В зимнюю стужу русская печь с лежанкой, удлиненной специальными деревянными полатями, — это райский уголок в избяном миру. Уже в октябре, когда солнце светит, но не греет, а на дворе все чаще и чаще морозные утренники, печка начинает притягивать к себе как магнит. Между тем в народе говорят: «В октябре с солнцем распрощайся и ближе к печи подбирайся».
Притягательная сила русской печи отразилась в многочисленных пословицах и поговорках: «Хлебом не корми, только с печи не гони»; «Хоть три дня не есть, лишь бы с печи не лезть»; «Как ни мечи, а лучше на печи». И оказывается, что есть только одна-единствен- ная сила, способная согнать с печи пригревшегося на ней человека. В пословице об этой силе го ворится так: «Придет счастье и с печи сгонит».
Только тот, кому приходилось осенним или зимним вечером, намерзнувшись за день, забраться на лежанку русской печи, мог в полной мере оценить все ее достоинства.
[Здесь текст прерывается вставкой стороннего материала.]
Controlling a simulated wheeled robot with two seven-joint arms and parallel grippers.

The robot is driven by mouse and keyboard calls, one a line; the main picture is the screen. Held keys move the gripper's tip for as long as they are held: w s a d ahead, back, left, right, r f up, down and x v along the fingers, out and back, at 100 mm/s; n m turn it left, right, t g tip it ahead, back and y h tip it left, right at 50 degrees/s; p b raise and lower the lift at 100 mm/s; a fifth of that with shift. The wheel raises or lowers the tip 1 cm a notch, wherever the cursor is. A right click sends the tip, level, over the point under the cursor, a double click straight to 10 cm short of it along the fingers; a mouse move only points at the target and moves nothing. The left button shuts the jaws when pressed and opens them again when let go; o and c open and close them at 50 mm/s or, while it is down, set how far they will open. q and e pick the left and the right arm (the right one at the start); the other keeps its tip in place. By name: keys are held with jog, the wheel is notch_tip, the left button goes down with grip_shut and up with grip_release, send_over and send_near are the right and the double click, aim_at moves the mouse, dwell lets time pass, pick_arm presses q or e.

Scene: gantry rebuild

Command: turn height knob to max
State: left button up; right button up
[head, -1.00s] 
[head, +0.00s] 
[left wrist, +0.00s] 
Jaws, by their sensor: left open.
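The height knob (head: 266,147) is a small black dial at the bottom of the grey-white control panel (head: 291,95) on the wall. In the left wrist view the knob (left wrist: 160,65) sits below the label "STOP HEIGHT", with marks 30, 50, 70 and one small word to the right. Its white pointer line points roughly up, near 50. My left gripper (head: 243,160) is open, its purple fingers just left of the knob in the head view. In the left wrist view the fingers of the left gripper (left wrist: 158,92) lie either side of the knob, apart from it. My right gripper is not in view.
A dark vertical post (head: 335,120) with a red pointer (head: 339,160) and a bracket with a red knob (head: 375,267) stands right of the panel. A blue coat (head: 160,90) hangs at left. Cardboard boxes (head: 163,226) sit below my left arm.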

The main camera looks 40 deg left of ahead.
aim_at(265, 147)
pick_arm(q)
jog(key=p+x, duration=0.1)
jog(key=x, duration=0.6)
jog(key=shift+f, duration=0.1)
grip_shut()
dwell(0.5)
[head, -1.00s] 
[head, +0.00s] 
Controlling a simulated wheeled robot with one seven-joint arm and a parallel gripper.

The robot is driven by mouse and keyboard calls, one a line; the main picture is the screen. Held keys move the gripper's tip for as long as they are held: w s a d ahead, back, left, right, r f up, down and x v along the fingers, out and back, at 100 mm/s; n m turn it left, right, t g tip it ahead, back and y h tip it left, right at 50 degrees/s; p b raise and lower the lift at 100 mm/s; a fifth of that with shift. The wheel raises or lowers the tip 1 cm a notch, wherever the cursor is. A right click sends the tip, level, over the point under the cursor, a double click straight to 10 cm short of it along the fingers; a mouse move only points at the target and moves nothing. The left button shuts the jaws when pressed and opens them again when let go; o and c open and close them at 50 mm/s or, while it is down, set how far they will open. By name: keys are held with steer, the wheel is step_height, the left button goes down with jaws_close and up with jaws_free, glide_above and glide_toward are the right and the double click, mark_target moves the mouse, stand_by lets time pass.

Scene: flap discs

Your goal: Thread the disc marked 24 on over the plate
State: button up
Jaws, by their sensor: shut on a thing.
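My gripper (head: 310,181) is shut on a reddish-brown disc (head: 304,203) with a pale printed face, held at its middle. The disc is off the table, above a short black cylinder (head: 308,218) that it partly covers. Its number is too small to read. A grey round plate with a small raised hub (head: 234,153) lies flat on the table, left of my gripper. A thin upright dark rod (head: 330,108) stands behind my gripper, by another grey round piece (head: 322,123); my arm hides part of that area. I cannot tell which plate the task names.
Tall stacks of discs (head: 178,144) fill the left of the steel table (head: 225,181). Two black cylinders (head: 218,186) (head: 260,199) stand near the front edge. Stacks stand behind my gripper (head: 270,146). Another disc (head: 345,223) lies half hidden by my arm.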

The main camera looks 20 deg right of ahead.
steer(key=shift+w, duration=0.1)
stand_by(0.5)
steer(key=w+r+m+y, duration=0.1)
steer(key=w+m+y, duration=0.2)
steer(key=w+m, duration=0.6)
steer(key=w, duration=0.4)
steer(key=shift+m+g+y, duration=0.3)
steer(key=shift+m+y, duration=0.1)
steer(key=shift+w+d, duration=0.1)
Одним из тех, кто оценил русскую печь, был писатель Ю. Нечипоренко. Ей он посвятил такие вдохновенные строки: «…почему, думаете, в русской сказке Иванушка-дурачок — герой? Потому что он на печи лежал и медитировал до такого совершенства, что ему любая задача была потом нипочем. Надо, скажем, щуку из проруби выдернуть, Конька-Горбунка приструнить или царицу обаять — так он в два счета все сделает, почти не слезая с печи. Потому что только глупые думают, что он там на печи балдел — он там очень продуктивно медитировал. Я сам этого не понимал, пока не попал в хорошую избу с тремя печами во Владимирской области. Так я вам скажу, когда вечером на одну печь залезешь, растянешься как следует — чувствуешь, как твою спину тепло согревает, все ее морщинки разглаживаются, запасается в ней энергия березовых поленьев — в позвоночник входит, косточки теплом моет… Это, понимаете ли, такой поток пран и брахм, что никакая медитация в подметки не годится, потому что чуешь, словно дует тебе в спину теплый ветер, поднимает вверх, будто спина твоя — это огромный парус, и вот ты летишь уже в струях на своей спине, как на ковре-самолете, и привольно и ласково от тепла этого и от свободы расправить спину и полететь, в то время как за окном серенький вечер, и дождь сечет в стекло, и скука смертная, а ты паришь, летаешь, и сны приходят к тебе, грезы, и гадать начинаешь, ворожить о судьбе…»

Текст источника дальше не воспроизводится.